Copy out every line exactly, passing over the pictures.

----------

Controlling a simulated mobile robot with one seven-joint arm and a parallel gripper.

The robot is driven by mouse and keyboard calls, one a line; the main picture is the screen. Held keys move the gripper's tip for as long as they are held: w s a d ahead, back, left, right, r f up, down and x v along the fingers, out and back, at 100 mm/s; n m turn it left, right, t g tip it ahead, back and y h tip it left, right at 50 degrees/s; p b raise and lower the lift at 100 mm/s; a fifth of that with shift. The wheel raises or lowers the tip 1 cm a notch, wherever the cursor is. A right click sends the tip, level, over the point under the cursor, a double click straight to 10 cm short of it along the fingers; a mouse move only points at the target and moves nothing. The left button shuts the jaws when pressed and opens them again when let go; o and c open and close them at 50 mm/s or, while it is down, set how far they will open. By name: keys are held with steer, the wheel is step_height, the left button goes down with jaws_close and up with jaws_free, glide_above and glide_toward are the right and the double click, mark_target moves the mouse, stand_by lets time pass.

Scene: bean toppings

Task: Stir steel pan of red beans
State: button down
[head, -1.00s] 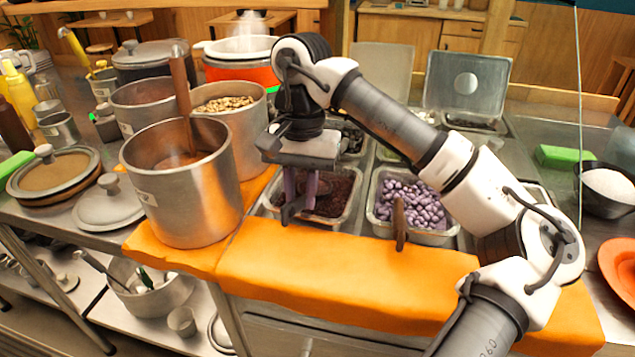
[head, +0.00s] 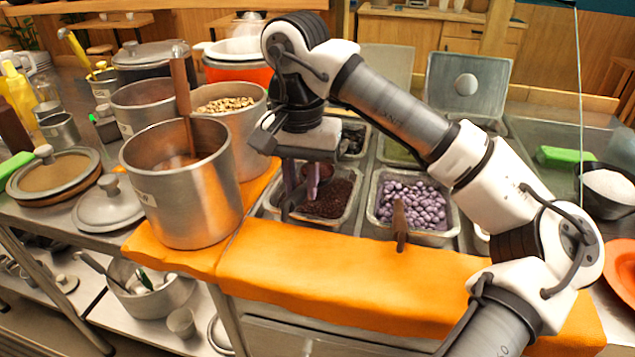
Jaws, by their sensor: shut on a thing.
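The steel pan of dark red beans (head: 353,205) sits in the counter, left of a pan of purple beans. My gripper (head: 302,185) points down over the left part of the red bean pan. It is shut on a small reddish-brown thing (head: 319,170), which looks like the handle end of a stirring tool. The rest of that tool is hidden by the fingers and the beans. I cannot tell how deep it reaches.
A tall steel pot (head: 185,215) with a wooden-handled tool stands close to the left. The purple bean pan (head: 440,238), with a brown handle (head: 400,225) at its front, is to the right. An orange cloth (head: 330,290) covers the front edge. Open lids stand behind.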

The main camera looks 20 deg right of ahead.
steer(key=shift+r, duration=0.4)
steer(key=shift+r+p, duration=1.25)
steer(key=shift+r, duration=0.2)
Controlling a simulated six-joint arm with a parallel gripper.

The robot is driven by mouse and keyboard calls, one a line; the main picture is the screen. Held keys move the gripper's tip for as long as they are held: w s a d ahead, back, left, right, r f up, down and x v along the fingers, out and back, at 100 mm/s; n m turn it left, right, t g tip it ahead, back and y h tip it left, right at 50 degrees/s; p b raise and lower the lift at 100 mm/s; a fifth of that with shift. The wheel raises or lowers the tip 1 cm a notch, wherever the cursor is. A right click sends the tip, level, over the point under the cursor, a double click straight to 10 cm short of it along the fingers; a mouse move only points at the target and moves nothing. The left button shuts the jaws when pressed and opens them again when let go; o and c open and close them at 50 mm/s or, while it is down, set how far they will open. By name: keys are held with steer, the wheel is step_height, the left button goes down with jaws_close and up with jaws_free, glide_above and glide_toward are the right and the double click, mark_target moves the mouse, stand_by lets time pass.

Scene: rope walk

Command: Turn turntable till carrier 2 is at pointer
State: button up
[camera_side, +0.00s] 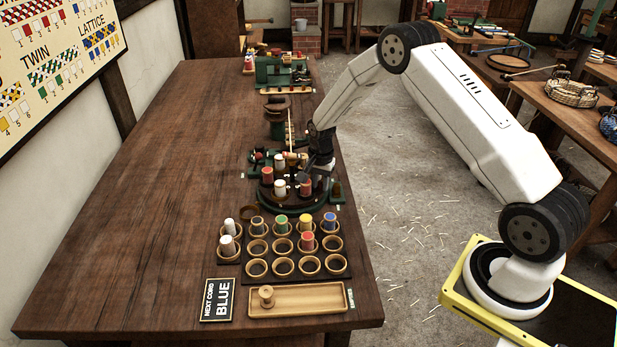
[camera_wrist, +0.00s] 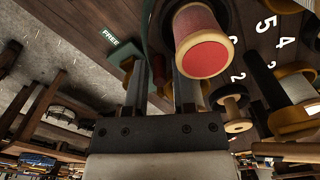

----------

• [SOLUTION]
Controlling a simulated mobile robot with one seven-joint arm and a parallel gripper.

The robot is driven by mouse and keyboard calls, one a line; the main picture is the screen. Held keys move the gripper's tip for as long as they are held: w s a d ahead, back, left, right, r f up, down and x v along the fingers, out and back, at 100 mm/s; n m turn it left, right, t g tip it ahead, back and y h tip it left, right at 50 degrees/s; p b raise and lower the lift at 100 mm/s; a fifth of that with shift. The wheel raises or lowers the tip 1 cm a notch, wherever the cursor is. A right click sends the tip, level, over the point under the cursor, a double click straight to 10 cm short of it along the fingers; a mouse move only points at the target and moves nothing. The left button shuts the jaws when pressed and opens them again when let go; o and c open and close them at 50 mm/s or, while it is down, set how far they will open. By name: keys are held with steer, the wheel is step_height, the left button goes down with jaws_close and up with jaws_free, glide_above and glide_toward are the right and the double click, mark_target moves the mouse, stand_by lets time pass.

Scene: bean toppings

Task: Stir steel pan of red beans
State: button down
[head, -1.00s] 
[head, +0.00s] 
Jaws, by their sensor: shut on a thing.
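The steel pan of dark red beans (head: 353,205) sits in the counter, left of a pan of purple beans. My gripper (head: 302,185) points down over the left part of the red bean pan. It is shut on a small reddish-brown thing (head: 319,170), which looks like the handle end of a stirring tool. The rest of that tool is hidden by the fingers and the beans. I cannot tell how deep it reaches.
A tall steel pot (head: 185,215) with a wooden-handled tool stands close to the left. The purple bean pan (head: 440,238), with a brown handle (head: 400,225) at its front, is to the right. An orange cloth (head: 330,290) covers the front edge. Open lids stand behind.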

The main camera looks 20 deg right of ahead.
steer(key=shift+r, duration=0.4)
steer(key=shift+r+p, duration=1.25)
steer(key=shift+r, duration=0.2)
Controlling a simulated six-joint arm with a parallel gripper.

The robot is driven by mouse and keyboard calls, one a line; the main picture is the screen. Held keys move the gripper's tip for as long as they are held: w s a d ahead, back, left, right, r f up, down and x v along the fingers, out and back, at 100 mm/s; n m turn it left, right, t g tip it ahead, back and y h tip it left, right at 50 degrees/s; p b raise and lower the lift at 100 mm/s; a fifth of that with shift. The wheel raises or lowers the tip 1 cm a notch, wherever the cursor is. A right click sends the tip, level, over the point under the cursor, a double click straight to 10 cm short of it along the fingers; a mouse move only points at the target and moves nothing. The left button shuts the jaws when pressed and opens them again when let go; o and c open and close them at 50 mm/s or, while it is down, set how far they will open. By name: keys are held with steer, the wheel is step_height, the left button goes down with jaws_close and up with jaws_free, glide_above and glide_toward are the right and the double click, mark_target moves the mouse, stand_by lets time pass.

Scene: rope walk

Command: Turn turntable till carrier 2 is at pointer
State: button up
[camera_side, +0.00s] 
[camera_wrist, +0.00s] 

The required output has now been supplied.